Donald Trump lives through a looking glass bordered by a gold-plated frame. It is only in this alternate reality that he can blame his successor’s weakness for inviting Vladimir Putin’s invasion of Ukraine.
To be sure, decades of failures by western leaders, including by American presidents of both parties, helped give Putin the yellow if not the green light to do his worst. But nothing compares to the consistent coddling delivered by Trump as a candidate and in his four years in power.
During the presidential transition period, Trump spoke openly about easing off sanctions that had been imposed on Russia for its election meddling. Weeks into his term, after he said he respected Putin and was challenged that the Russian president was “a killer,” Trump pushed back with this apologia: “What, do you think our country’s so innocent?”

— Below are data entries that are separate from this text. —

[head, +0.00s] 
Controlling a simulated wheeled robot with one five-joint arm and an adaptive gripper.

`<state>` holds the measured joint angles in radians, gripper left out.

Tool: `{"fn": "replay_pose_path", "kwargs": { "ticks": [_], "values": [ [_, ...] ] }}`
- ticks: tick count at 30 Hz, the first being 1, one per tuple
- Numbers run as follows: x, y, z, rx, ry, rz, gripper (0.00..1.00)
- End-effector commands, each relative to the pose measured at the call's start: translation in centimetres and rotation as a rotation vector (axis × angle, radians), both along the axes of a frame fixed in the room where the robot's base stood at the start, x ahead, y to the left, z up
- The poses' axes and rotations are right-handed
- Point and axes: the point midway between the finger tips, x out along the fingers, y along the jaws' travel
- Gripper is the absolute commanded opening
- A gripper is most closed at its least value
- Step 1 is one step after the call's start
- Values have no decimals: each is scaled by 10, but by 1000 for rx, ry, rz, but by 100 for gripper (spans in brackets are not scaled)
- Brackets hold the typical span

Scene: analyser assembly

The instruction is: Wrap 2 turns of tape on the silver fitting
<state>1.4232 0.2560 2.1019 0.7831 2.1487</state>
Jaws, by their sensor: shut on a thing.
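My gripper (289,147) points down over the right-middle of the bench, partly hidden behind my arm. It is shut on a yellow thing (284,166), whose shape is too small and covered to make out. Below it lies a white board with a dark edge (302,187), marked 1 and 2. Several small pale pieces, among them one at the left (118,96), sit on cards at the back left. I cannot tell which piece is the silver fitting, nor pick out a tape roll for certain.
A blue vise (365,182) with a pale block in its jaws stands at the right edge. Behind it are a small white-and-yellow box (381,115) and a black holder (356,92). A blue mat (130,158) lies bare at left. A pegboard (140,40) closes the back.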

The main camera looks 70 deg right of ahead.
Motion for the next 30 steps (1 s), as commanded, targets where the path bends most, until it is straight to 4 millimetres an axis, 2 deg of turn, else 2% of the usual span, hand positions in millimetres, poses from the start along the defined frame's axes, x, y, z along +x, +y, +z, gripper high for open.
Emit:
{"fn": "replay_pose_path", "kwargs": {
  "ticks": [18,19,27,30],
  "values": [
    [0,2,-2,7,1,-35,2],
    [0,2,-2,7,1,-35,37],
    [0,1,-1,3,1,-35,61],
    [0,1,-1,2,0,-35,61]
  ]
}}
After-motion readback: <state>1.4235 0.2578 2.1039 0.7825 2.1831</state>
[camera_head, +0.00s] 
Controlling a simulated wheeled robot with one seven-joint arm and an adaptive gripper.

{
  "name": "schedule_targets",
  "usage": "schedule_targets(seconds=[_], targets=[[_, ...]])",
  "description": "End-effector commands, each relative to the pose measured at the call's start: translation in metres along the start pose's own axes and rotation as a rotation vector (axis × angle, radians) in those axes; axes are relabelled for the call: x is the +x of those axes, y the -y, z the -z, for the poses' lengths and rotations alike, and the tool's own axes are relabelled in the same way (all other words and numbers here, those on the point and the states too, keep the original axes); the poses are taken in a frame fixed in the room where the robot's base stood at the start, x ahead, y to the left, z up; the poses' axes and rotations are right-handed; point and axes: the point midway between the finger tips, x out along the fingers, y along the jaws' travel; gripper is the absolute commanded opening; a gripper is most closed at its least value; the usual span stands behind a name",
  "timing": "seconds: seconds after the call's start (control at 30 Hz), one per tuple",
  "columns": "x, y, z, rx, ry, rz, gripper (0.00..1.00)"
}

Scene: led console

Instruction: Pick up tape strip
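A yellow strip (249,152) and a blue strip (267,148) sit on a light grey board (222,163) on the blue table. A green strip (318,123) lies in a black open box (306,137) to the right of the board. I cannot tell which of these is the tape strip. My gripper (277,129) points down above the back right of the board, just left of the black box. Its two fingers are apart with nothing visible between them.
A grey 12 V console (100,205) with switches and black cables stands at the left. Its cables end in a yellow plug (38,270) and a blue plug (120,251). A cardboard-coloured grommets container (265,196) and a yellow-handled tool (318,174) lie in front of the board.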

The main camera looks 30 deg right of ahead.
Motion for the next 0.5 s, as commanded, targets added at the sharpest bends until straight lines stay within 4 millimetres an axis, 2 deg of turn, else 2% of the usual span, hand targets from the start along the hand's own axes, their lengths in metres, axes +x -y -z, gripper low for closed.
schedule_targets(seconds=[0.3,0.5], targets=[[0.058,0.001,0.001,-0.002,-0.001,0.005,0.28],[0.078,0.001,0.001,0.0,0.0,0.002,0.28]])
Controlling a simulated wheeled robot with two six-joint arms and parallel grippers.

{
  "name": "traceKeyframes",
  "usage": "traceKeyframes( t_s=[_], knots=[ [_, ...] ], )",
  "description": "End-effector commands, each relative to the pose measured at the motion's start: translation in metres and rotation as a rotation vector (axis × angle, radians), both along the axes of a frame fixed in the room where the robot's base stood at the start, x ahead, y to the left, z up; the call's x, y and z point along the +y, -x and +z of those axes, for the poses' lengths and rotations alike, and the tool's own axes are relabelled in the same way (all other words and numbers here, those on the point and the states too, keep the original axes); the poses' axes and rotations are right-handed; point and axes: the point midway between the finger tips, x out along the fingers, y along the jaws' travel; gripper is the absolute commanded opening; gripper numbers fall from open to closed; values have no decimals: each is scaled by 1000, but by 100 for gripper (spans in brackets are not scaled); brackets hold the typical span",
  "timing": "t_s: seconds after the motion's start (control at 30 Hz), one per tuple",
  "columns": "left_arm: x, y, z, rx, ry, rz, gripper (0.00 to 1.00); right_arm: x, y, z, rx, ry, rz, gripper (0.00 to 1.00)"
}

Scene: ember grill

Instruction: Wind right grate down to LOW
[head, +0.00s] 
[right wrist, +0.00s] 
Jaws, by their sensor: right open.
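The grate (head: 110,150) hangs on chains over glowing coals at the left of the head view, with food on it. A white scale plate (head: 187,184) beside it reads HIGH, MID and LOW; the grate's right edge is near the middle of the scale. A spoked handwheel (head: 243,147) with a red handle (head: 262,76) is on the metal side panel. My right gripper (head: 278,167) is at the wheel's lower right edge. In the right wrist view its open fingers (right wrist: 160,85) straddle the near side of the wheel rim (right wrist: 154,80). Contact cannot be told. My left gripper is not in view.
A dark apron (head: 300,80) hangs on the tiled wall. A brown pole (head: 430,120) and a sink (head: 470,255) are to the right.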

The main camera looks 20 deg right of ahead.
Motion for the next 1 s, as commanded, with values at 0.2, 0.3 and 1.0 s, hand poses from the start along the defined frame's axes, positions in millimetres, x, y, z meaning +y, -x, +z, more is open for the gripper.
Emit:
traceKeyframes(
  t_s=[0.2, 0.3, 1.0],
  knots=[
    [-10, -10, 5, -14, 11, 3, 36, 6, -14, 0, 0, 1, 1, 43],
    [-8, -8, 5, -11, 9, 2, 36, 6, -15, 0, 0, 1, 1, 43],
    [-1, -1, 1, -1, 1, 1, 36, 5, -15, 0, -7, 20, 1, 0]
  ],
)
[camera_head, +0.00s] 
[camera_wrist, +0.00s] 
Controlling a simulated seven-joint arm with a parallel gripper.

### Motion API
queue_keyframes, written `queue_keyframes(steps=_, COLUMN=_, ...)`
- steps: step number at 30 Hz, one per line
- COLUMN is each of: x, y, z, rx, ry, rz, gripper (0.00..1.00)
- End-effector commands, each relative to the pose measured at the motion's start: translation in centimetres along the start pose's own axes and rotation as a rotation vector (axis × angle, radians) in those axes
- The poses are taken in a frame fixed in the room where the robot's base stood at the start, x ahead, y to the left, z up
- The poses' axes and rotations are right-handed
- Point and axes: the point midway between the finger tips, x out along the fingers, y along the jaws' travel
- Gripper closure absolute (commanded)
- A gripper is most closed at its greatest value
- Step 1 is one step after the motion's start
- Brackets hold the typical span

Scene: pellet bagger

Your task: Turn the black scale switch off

In mid-July 2017, Trump tried to weaken new congressionally imposed sanctions against Russia — before they passed by veto-proof majorities and he begrudgingly signed them into law, calling them “seriously flawed.”
On that ignominious day in July 2018, standing alongside Putin, Trump was asked whether he sided with U.S. intelligence agencies’ universal assessment that Russia had interfered in the 2016 elections. His reply: “President Putin says it’s not Russia. I don’t see any reason why it would be.” Deference has rarely been so devious.
As former national security adviser John Bolton documents, in 2019, Trump tried to block sanctions against Russia for the poisoning in England of former Russian military officer Sergei Skirpal and his daughter. He told his secretary of state to call his Russian counterpart and blame “some bureaucrat” for them.
The coup de grace: In 2019, rather than deliver congressionally authorized military aid to Ukraine, Trump tried to make it contingent on Volodymyr Zelensky announcing an investigation into Joe Biden’s son Hunter.
The former U.S. president who today can’t stop admiring Putin’s supposed strength and cunning is the same sad man who, looking forward to the 2013 Miss Universe pageant in Moscow, mused about Putin becoming “my new best friend.” Best friend of Ukraine’s worst enemy.